Des idées comme la création de nouvelles régions, l’élection des présidents des régions ou la participation des autorités traditionnelles, par exemple, ont été évoquées, les uns plaidant dans un sens, les autres dans le sens contraire, sans approfondissement aucun ni des modalités, ni des conséquences, ni de l’objectif politique; or, comme on dit, «le diable se loge dans les détails». Le Ministre pourrait, quant à lui, puiser dans son histoire personnelle pour s’interroger sur la responsabilité de sa génération dans la situation actuelle du Mali. Une notice biographique si non inspirée par lui du moins autorisée – dans le cas contraire il aurait répliqué – indique qu’il a été «pris» par l’école des Blancs, qu’il a réussi au certificat d’études primaires «contre son propre souhait et malgré les gris-gris de tous les marabouts de sa famille», puis au concours des bourses, avant que ne s’ouvrent à lui, après quelques péripéties au moment de l’indépendance du Mali, les portes de Terrasson de Fougères, puis de la Faculté des sciences de Rabat, puis de celle de Montpellier, où il a passé de nombreux diplômes.

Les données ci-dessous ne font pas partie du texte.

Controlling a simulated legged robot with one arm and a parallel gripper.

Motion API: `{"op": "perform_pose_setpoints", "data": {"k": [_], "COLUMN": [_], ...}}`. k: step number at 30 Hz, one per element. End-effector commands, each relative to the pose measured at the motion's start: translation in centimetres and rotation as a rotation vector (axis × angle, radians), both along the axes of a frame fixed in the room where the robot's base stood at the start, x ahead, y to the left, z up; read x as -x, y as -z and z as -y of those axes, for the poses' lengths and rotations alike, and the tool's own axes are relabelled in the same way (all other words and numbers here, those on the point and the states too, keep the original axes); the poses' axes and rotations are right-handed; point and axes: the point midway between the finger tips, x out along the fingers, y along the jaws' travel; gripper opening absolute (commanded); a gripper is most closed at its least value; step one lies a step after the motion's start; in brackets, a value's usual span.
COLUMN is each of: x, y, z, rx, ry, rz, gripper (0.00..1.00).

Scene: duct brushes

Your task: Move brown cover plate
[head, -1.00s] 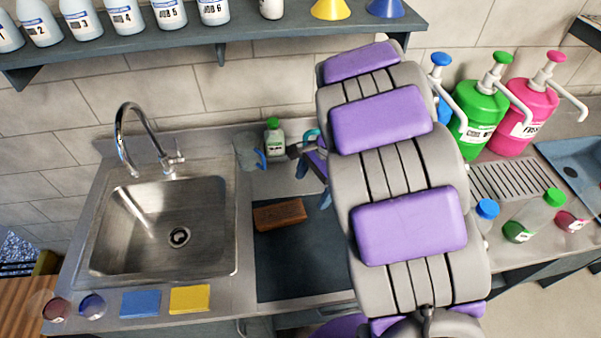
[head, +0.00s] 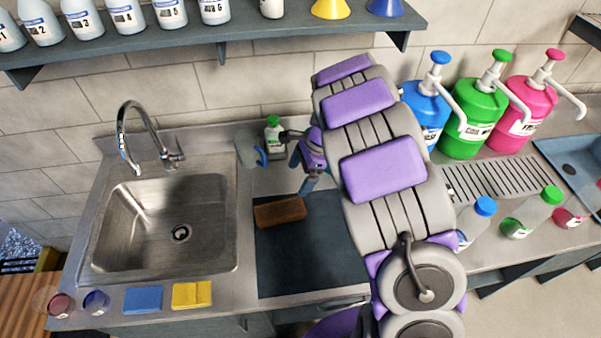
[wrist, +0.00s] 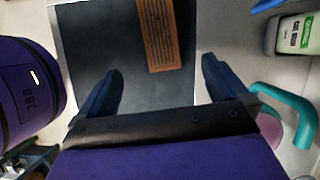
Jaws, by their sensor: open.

Qu’a fait sa génération, qu’a-t-il fait lui-même, qui a eu de hautes fonctions ministérielles, pour qu’un tel parcours ne soit plus accessible aux enfants du Mali, alors qu’il le reste à des enfants du Burkina Faso ou du Sénégal ou du Cameroun? Evidemment, il est toujours désagréable de voir un étranger se mêler de ce qui ne le regarde pas. Cependant, ce qui est advenu de mon texte fait que j’aurai tenu exactement le même langage aux Maliens, chez qui j’ai vécu treize années, et à mes compatriotes: je ne pouvais pas souhaiter mieux. Tout en respectant les personnes élues en 2012 en France et en 2013 au Mali, je n’hésite pas à dire, que, à mon point de vue, le Gouvernement français n’a pas eu – et n’a toujours pas – de stratégie politique dans cette affaire, et que le Gouvernement du Mali s’est contenté de rappeler des principes très généraux (unité nationale, intégrité territoriale, Etat laïc et républicain…) en voulant croire que les mots «approfondissement de la décentralisation» ou «régionalisation» résoudraient tous les problèmes.
Donner un point de vue sur leurs actions n’est pas manquer de respect aux personnes, sinon il n’y aurait aucun débat, ni politique, ni scientifique, ni familial, ni amical. Pourtant, du côté du Mali comme du côté de la France, on était en mesure de faire un bilan sérieux des causes de la crise et en mesure d’orienter la négociation sur les solutions à y apporter: cela n’a pas été fait, il faut bien le reconnaître, et aujourd’hui le regretter sérieusement. C’est pourquoi il faut oublier Alger et passer aux choses sérieuses.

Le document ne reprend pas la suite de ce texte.